Kheder Abdulkarim ist Kurde. In Syrien eine rechtlose Bevölkerungsgruppe, ohne eigene Sprache, ohne Ausweis, unter totaler Kontrolle und politisch verfolgt. Auch er wird eines Tages verhaftet, landet für sieben Jahre im Gefängnis. Dort beginnt er, aus Gemüsekisten in der Küche Skulpturen bauen. „Im Gefängnis gibt es ja keine Farbe.“ Erst nach der Entlassung beginnt er zu malen. Gehört zu Syriens Künstlerszene, ist gut vernetzt, kann von seiner Kunst auch leben. Alles, was damals entstand, ist freilich bei der Flucht vor drei Jahren zurückgeblieben. Hunderte Bilder, das Haus der Familie, das Grundstück, auf dem sie etwas Landwirtschaft betrieben. Was damit jetzt ist, das weiß er nicht. Aber Bilder sind nur Bilder, sagt der Maler. „Die Kinder konnte ich retten. Das war wichtig.“
Schon im Lager in Eisenhüttenstadt beginnt er wieder zu malen, nach wenigen Tagen sind die Wände des Gemeinschaftszimmers voll mit Skizzen und Zeichnungen. Dann kommt er nach Potsdam, kann vor einem Jahr die drei Söhne und seine Frau nachholen. Jetzt wohnen sie in einer eigenen Wohnung. Platz zum Malen ist dort nicht. Aber dazu fährt er fast täglich in die Scholle. Immer nachmittags, nach dem Deutschkurs. Was ihm noch fehlt, ist Material. Papier, Leinwand, Rahmen, Farben, Pinsel. Manches bekommt er geschenkt. Und Kheder Abdulkarim ist praktisch veranlagt, kann improvisieren. Aus Holzresten vom Sperrmüll, zum Beispiel einem alten Lattenrost, baute er Rahmen. Sand und Pigmente holte er sich auch der Natur, manches direkt vom Straßenrand, und mischte damit Farbe. Alte Textilien zerschnitt und zerrupfte er – für Collagen. Er kommt zurecht. In der Scholle gibt es gutes Karma, sagt er. Schritt für Schritt vernetzt er sich, lernt Potsdams Kunstszene kennen. Die Ausstellung mit den Wolfsskulpturen auf dem Alten Markt hat er sich angesehen. Und war sehr beeindruckt.

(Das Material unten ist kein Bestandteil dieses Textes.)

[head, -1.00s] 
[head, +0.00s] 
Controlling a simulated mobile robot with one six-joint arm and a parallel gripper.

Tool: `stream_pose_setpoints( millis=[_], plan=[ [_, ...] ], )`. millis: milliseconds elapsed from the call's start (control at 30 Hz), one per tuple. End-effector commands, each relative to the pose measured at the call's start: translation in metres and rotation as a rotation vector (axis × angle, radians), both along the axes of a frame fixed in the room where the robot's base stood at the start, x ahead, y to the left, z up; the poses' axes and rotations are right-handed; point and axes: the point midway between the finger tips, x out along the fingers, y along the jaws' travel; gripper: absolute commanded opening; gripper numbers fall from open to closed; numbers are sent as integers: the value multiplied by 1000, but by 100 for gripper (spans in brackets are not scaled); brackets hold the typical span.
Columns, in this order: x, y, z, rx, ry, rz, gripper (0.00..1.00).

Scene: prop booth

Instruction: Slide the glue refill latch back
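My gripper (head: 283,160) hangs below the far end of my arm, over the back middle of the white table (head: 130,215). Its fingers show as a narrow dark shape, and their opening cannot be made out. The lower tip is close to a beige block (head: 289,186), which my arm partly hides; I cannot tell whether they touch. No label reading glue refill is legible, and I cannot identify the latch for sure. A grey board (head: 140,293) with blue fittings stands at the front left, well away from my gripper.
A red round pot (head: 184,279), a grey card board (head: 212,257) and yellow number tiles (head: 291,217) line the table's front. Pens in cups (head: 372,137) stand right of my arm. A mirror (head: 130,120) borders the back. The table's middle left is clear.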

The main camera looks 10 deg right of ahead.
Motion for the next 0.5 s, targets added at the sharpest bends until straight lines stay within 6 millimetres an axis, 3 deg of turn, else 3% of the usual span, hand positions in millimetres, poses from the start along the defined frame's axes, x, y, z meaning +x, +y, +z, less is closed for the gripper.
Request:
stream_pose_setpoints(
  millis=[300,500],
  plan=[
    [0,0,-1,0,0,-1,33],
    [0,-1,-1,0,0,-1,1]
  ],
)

Seine eigenen Bilder erzählen meist schlimme Geschichten. Er malt gegenständlich, aber nicht naturalistisch. Formen werden abstrahiert, lösen sich in Konturen auf, verschwimmen. Die Oberfläche mutet porös an, erdig, verwischt. Manches wirkt wie schnell und wild hingepackt, als ginge es darum, etwas loszuwerden. Etwas hinter sich zu bringen.
Meist malt er Menschen als Gefangene, angekettet, festgehalten, verlassen. Manche erinnern an Kreuzigungsszenen, die Scham jedoch entblößt, der Mensch, das göttliche Geschöpf, auf der Schlachtbank, dem Irrsinn preisgegeben. Das große, übergeordnete Motto derzeit in seinem Werk: Füße. Sie finden sich in fast jedem Bild, drängen sich dann oft in den Vordergrund. Die Füße stehen für die Foltermethoden in Assads Gefängnissen, erklärt der Maler. „Wir wurden immer auf die Füße geschlagen. Bis sie rot und blau, fast schwarz waren“, sagt Kheder Abdulkarim. „Ich spüre das noch heute.“ Und blickt dabei hinunter auf seine eigenen Füße, die ihn schließlich hierher trugen. Die ihn befreiten. Auch das können Füße. Laufen und fliehen.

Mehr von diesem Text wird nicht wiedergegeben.